Today General Motors (GM) announced the recall of more than 500,000 Chevrolet Camaros for a defect that sounds all too familiar. The auto giant says the ignition switch in the 2010-2014 year model Camaro can be moved out of the “run” position when the key fob is jostled by the drivers’ knee, causing the car to lose power, including power brakes and steering. GM says the defect is linked to three crashes. A GM spokesman confirmed the airbags did not deploy in the affected vehicles, but says the company is still investigating if the ignition switch defect caused the non-deployment. GM is currently on the hot seat with Congressional investigators following its mishandling of a massive recall of nearly 3 million vehicles for an ignition switch defect linked to more than 13 deaths.

“GM has told the public that it has solved the safety problems with its ignition switches and that the problem was confined to the 2.6 million cars recalled. But today GM has recalled about 530,000 Camaros with a defective ignition switch that was causing the same problems as were present in the Cobalts and other GM vehicles in the earlier recalls,” said Beasley Allen Founding Shareholder Jere L. Beasley. “The report that came from GM’s internal investigation describes a company that had incompetent persons designing cars over a full decade. The report found ‘a pervading atmosphere of incompetence and neglect’ that led GM to allow safety problems to ‘fester for 11 years’ before any attempts were made to correct them. I now have to wonder how many other cars are on our roadways with defective and dangerous parts that create hazards for persons traveling on our highways. It is high time for GM to come clean with Congress, NTHSA and the public. My question to GM is, ‘What’s next?’”
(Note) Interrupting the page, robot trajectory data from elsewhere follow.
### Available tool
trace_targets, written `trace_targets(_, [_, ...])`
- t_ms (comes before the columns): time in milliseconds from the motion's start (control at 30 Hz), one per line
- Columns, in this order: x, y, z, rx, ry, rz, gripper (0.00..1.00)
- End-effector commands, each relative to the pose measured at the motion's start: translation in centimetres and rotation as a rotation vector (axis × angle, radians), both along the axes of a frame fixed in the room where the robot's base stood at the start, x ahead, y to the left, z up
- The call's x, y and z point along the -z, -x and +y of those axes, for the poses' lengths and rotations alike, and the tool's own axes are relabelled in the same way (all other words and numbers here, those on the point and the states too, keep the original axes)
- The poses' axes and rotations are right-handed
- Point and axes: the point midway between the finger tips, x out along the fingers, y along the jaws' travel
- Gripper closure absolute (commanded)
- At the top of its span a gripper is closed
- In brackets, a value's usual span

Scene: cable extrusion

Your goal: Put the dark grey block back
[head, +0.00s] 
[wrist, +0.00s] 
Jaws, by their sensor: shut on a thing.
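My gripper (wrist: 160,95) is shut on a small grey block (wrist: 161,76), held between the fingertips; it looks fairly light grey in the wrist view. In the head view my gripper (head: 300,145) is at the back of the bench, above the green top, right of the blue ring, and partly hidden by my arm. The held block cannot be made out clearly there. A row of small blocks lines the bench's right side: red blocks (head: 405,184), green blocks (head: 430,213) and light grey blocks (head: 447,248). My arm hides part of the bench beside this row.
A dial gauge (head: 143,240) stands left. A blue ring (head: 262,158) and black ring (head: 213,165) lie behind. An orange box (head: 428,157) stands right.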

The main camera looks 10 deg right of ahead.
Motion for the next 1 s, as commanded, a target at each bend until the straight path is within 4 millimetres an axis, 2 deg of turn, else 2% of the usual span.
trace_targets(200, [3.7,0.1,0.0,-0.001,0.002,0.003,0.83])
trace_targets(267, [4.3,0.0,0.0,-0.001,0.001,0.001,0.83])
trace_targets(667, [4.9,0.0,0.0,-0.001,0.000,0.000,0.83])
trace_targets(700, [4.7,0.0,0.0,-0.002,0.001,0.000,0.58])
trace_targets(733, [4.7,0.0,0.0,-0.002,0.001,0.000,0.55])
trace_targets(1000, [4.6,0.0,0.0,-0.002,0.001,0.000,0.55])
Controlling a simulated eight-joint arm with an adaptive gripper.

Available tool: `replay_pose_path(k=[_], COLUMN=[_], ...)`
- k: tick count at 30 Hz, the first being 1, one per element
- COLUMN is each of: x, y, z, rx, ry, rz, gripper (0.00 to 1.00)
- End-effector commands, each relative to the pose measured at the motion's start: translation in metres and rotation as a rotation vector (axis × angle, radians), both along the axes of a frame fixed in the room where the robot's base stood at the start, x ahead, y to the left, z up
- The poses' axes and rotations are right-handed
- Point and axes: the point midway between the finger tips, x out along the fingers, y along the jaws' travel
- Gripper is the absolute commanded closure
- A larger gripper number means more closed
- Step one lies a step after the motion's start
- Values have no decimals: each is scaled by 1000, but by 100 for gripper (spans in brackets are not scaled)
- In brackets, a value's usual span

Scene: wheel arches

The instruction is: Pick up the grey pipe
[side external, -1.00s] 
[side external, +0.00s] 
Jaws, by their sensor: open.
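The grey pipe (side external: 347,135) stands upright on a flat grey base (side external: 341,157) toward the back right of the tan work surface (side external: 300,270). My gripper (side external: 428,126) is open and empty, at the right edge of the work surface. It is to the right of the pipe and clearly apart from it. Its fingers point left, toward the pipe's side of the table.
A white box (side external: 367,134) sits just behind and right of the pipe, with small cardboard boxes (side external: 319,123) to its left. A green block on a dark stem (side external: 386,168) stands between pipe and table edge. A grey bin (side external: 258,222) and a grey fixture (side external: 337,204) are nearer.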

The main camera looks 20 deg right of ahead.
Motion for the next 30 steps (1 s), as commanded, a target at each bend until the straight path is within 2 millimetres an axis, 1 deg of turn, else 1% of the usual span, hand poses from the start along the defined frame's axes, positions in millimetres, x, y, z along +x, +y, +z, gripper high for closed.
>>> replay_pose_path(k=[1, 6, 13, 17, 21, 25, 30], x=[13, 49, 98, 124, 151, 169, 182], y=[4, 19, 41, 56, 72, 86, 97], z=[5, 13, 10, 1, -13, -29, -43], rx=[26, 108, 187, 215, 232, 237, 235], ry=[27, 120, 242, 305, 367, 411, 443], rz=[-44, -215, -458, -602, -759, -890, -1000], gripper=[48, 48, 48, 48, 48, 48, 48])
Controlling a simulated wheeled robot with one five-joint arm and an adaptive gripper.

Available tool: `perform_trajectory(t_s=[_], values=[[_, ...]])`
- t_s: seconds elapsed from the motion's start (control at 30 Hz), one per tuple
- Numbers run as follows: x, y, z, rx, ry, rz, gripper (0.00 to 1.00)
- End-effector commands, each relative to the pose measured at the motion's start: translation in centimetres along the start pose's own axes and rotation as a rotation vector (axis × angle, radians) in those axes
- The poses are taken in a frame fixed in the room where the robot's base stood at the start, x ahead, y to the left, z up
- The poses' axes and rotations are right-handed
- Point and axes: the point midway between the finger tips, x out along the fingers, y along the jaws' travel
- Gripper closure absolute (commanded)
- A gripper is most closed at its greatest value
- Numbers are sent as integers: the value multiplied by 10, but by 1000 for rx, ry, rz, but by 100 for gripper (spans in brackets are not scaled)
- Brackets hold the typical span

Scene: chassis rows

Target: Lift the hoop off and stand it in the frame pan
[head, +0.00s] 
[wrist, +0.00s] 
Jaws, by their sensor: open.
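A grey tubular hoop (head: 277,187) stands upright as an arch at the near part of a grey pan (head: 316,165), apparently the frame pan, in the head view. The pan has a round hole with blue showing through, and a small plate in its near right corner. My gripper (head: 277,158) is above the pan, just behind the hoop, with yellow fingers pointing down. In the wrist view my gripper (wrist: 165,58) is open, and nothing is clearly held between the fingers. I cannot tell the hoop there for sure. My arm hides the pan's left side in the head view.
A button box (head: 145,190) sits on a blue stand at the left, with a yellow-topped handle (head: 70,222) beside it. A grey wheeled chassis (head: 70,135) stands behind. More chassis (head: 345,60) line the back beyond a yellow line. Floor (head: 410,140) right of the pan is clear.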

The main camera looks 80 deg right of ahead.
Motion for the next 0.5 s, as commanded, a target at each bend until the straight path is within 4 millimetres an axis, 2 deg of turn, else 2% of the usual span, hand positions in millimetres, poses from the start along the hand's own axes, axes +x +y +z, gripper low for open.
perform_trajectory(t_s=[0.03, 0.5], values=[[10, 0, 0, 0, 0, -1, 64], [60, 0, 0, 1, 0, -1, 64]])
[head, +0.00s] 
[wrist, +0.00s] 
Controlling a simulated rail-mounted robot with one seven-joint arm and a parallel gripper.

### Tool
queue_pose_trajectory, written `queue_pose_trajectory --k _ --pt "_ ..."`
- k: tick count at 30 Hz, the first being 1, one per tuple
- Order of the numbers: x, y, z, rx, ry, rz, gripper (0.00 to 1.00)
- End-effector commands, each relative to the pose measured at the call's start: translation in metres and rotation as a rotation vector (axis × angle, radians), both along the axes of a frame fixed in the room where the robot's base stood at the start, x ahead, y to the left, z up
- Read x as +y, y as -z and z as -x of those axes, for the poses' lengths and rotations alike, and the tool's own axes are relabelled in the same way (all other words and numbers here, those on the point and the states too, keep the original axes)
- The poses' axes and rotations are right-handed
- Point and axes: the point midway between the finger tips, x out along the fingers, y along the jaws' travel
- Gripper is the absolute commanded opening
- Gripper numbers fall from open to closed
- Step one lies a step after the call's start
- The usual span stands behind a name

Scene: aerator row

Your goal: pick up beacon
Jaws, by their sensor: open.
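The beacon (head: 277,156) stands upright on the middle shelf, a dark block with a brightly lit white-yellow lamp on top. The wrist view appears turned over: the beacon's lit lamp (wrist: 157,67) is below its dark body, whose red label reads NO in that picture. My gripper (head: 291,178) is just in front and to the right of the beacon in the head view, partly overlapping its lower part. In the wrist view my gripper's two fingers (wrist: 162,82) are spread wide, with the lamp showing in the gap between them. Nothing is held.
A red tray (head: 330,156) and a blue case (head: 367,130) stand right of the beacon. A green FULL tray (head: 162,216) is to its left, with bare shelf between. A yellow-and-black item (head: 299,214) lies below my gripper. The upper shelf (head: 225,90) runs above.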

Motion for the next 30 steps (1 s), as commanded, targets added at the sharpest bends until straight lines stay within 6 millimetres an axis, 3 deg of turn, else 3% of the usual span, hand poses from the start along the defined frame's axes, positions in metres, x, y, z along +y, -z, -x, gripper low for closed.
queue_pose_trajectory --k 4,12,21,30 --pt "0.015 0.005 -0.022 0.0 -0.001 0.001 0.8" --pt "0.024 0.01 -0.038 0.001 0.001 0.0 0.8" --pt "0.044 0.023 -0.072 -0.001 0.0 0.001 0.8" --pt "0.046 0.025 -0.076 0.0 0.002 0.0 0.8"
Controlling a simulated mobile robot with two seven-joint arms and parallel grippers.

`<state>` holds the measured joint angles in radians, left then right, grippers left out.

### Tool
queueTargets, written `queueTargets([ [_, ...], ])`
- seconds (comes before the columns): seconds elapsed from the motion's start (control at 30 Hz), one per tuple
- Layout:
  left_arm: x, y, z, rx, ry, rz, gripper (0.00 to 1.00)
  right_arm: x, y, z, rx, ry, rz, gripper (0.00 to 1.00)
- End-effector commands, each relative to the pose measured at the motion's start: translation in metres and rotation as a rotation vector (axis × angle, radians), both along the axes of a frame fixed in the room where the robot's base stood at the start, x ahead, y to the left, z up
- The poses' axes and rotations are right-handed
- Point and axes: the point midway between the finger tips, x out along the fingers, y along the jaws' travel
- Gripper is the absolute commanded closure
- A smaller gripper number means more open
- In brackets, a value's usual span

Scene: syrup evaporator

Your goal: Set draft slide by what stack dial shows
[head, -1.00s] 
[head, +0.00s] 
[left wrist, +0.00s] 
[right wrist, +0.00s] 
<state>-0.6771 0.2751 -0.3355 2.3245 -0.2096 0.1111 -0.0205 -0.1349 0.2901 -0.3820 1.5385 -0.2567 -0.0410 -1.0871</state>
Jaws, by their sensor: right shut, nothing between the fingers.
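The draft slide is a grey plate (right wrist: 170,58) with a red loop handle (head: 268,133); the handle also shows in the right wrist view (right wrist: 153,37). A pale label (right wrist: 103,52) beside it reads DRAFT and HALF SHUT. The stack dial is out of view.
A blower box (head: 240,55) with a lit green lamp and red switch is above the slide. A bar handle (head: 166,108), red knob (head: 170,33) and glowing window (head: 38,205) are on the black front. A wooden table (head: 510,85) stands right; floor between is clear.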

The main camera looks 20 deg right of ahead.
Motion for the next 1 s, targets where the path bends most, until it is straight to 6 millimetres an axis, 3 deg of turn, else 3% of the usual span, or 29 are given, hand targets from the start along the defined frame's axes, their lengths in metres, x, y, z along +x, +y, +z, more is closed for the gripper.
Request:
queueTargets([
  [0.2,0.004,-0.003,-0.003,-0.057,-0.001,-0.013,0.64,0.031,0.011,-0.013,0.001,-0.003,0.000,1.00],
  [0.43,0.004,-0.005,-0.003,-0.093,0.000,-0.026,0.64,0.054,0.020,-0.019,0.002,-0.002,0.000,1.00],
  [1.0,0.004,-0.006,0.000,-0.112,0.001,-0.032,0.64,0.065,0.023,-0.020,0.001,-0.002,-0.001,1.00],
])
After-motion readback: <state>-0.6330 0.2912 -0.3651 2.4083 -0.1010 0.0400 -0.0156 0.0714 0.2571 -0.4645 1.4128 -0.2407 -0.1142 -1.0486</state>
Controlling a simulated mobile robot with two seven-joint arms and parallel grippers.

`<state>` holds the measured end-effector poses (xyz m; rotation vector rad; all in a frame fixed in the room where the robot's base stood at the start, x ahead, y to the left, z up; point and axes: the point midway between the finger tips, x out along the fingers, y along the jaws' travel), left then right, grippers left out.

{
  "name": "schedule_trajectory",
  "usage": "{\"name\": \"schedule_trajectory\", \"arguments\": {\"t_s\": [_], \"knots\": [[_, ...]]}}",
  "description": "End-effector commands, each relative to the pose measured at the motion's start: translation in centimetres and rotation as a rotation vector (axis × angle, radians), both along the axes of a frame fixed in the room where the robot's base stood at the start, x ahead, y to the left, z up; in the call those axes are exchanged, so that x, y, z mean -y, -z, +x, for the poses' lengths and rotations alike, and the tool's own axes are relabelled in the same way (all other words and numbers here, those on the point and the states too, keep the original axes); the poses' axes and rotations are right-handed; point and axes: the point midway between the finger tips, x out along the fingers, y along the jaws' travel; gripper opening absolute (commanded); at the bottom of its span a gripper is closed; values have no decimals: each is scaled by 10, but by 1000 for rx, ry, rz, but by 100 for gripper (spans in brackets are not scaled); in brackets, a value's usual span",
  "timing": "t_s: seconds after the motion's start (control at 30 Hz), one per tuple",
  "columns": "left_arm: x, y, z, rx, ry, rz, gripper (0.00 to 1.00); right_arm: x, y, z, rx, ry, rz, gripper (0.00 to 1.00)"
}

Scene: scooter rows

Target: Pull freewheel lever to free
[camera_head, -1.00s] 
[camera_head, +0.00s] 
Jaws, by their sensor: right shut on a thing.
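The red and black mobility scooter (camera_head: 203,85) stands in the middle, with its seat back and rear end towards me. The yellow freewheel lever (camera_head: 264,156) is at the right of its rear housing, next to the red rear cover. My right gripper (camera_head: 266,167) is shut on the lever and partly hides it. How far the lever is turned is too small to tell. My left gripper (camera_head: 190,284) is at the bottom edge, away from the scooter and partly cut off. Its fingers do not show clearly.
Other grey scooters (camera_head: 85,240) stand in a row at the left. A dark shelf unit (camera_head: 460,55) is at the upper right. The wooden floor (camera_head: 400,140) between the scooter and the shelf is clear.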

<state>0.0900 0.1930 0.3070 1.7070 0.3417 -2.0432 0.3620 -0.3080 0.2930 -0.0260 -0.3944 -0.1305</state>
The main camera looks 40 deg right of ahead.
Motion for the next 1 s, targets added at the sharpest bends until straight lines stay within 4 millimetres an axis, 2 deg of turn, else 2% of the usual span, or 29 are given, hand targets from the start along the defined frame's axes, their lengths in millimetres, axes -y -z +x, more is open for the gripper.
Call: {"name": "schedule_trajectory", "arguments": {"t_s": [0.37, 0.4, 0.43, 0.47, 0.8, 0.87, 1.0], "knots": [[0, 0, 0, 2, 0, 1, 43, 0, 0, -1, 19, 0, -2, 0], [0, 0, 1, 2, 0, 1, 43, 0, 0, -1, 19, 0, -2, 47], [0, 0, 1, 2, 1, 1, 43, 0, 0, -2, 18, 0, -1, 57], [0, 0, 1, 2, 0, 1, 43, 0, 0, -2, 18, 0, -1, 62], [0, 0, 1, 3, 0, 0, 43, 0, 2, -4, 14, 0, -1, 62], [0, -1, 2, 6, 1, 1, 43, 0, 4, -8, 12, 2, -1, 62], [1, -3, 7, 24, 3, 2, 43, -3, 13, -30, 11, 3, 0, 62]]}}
GM recalled about 780,000 2005-07 Chevrolet Cobalt and Pontiac G5 vehicles on Feb. 13. Twelve days later, it expanded the recall to include an additional 590,000 model-year 2003-07 Saturn Ion, Chevy HHR, Pontiac Solstice, and Saturn Sky vehicles. The total number of recalled vehicles now numbers about 2.6 million related to an ignition switch defect that allows the key to unintentionally slip from the “run” to “off” or “accessory” position while the vehicle is being operated. The ignition defect causes the sudden loss of engine power, braking and steering, creating a hazardous emergency situation. The airbag system is also disabled and rendered useless.

Court documents and other evidence reveal that GM knew about the ignition switch problem as early as 2001. However, GM rejected several design changes and solutions that were recommended by its own engineers on numerous occasions because of the cost and the time it would take to make the changes.